5度の日本一。元ホークス監督・工藤公康から学ぶ「成果をあげる」ポイント

コンサルティングを受けている企業が、必ずしも成果を上げるとは限りません。成長が鈍化したり、停滞してしまう企業もあります。逆に、短い期間で成果をあげる企業も。何が違うのでしょうか。今回は、その点を探ってみます。

ダイエーホークスの変化

考え方や方法を変えることで、成果につながることも多いです。

先日、NHK『レジェンドの目撃者』で、元ソフトバンクホークス監督の工藤公康氏が取り上げられました。

工藤氏は、1982年に西部ライオンズに入団して以来、選手を引退するまでの29年間で14度のリーグ優勝、11度の日本一を経験。そのこともあってか「優勝請負人」と言われています。その後、ソフトバンクの監督を務めた6年間でも、5度の日本一を手にしていますから、スゴイ人です。

その工藤選手が、西武ライオンズからダイエーホークス(現ソフトバンク)に移籍をした時のエピソードがあります。

当時の西武は常勝軍団、ダイエーは10年以上、下位に低迷している弱小チームです。そのダイエーの監督に就任したばかりの王監督から、声が掛かります。

「優勝のために力を貸して欲しい」

野球界を代表する王監督からそう言われれば、断ることは出来ません。

入団5年後、ダイエーは日本一になりました。工藤選手による功績が大きかったといいます。

彼はダイエーに移籍した時、チームの現状にびっくりしたそうです。西武ライオンズの練習量とは比べ物にならない程少ないし、試合に負けても、反省も改善もしようとしない。チームの成績が低迷するはずです。

優勝請負人の工藤選手は、何とかしなければならないと、思ったことでしょう。そこで彼は、自らの野球に対する姿勢を見せながら、選手に刺激を与えていきました。時には、厳しい言葉をかけたそうです。その成果が、リーグ優勝という形で実を結びました。

もちろん、工藤選手だけの力によるものではないでしょう。しかし、彼がチームに与えた影響は大きかったはずです。

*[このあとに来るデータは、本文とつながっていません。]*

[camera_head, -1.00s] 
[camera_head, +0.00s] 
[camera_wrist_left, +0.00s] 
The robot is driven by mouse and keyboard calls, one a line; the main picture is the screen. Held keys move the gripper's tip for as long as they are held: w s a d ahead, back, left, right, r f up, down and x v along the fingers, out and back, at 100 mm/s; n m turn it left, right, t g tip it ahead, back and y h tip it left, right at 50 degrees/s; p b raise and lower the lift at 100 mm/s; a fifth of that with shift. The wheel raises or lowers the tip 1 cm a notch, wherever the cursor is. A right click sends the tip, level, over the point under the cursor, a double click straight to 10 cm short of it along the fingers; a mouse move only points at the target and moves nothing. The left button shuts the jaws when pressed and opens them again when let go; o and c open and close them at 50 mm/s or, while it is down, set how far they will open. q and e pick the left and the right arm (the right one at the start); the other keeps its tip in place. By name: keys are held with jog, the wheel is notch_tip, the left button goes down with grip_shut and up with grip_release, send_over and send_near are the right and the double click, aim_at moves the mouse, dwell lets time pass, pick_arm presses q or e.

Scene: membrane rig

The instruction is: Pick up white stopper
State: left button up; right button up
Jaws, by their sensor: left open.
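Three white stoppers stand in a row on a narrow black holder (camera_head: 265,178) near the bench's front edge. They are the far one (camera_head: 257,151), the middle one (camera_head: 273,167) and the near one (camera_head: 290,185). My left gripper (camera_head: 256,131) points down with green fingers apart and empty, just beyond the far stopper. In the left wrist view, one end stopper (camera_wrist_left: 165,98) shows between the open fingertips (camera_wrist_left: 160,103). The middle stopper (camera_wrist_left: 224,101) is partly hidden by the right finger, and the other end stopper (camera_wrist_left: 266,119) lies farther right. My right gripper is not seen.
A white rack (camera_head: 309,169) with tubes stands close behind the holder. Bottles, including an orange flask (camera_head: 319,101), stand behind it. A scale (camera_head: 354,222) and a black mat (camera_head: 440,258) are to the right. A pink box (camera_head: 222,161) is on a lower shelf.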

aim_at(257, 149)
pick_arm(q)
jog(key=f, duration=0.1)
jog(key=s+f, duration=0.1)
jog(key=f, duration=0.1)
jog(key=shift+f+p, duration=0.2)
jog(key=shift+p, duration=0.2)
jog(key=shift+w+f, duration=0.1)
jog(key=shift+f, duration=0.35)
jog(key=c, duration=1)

つまり、彼はチームの体質を変えることに心をくだきました。チームが勝つためには、どんな練習と努力をしたらいいか、勝つためにはどんな考え方をしたらいいか、口酸っぱく言ったに違いありません。

その言葉や態度を受け入れてもらうために、自分も努力しました。そのことで、チームが強くなったのだと思います。

K社の変化

このことは、お店の経営にも参考になる話です。なかなか業績があがらない、なかなかお店に活気が出ない、長年経営をしていると、そんな局面に当たってしまうことがあります。何か手を打たなくてはいけないと思ってはみても、どうしたいらいいか、分かりません。やはり、今までのやり方や考え方を変えることです。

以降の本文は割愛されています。